— Exercise brief —
Starting at the top of the listing, extract every line up to and including the one with "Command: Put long". Pictures stay out of the copy.

— Data extract —

— start —

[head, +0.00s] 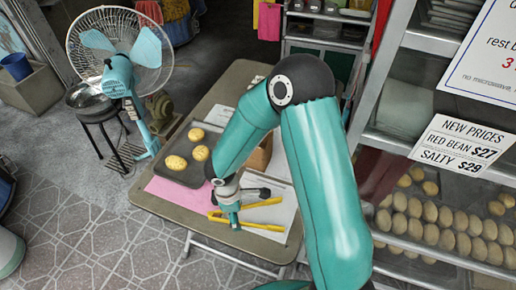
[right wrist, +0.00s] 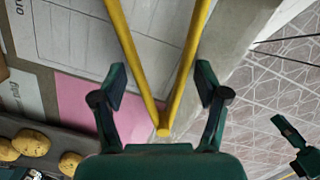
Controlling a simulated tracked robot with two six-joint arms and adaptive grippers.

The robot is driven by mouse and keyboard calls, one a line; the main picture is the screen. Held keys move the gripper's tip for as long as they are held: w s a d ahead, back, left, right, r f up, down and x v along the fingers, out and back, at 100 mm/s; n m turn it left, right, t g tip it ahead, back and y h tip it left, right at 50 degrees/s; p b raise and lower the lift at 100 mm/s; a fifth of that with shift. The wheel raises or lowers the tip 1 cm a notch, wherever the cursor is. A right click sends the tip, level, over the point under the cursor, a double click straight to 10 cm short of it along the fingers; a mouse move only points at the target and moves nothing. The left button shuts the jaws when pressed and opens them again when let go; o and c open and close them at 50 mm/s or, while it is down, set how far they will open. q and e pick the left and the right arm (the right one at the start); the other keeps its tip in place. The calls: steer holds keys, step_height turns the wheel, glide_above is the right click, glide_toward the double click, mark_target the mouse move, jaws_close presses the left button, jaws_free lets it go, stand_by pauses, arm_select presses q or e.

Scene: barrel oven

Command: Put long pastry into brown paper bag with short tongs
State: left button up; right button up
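A pair of yellow tongs (head: 262,204) lies on the table, its two legs spread in a V. In the right wrist view the tongs' joined end (right wrist: 163,130) is between my right gripper's fingers (right wrist: 163,88), with gaps on both sides. My right gripper (head: 228,210) is open over that end. Several golden pastries (head: 201,153) sit on a dark tray (head: 183,176); I cannot tell which is the long one. A brown object (head: 258,157), possibly the paper bag, is partly hidden behind my right arm. A dark green finger, apparently my left gripper (right wrist: 293,138), shows at the wrist view's lower right.
The table (head: 170,212) holds pink paper (head: 180,194) and a white printed sheet (head: 285,212). A glass-fronted rack of pastries (head: 440,215) stands close at the right. A teal fan (head: 122,75) and a black stool (head: 97,115) stand at the left.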

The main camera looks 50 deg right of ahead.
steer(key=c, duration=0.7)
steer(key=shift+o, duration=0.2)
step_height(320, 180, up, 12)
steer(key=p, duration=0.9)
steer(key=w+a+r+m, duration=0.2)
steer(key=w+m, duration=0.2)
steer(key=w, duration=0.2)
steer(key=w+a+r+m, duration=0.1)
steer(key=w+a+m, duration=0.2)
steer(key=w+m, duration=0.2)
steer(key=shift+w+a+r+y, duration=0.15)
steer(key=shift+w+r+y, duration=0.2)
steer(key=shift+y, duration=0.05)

— end —

— Response to the task —
[head, +0.00s] 
[right wrist, +0.00s] 
Controlling a simulated tracked robot with two six-joint arms and adaptive grippers.

The robot is driven by mouse and keyboard calls, one a line; the main picture is the screen. Held keys move the gripper's tip for as long as they are held: w s a d ahead, back, left, right, r f up, down and x v along the fingers, out and back, at 100 mm/s; n m turn it left, right, t g tip it ahead, back and y h tip it left, right at 50 degrees/s; p b raise and lower the lift at 100 mm/s; a fifth of that with shift. The wheel raises or lowers the tip 1 cm a notch, wherever the cursor is. A right click sends the tip, level, over the point under the cursor, a double click straight to 10 cm short of it along the fingers; a mouse move only points at the target and moves nothing. The left button shuts the jaws when pressed and opens them again when let go; o and c open and close them at 50 mm/s or, while it is down, set how far they will open. q and e pick the left and the right arm (the right one at the start); the other keeps its tip in place. The calls: steer holds keys, step_height turns the wheel, glide_above is the right click, glide_toward the double click, mark_target the mouse move, jaws_close presses the left button, jaws_free lets it go, stand_by pauses, arm_select presses q or e.

Scene: barrel oven

Command: Put long pastry into brown paper bag with short tongs

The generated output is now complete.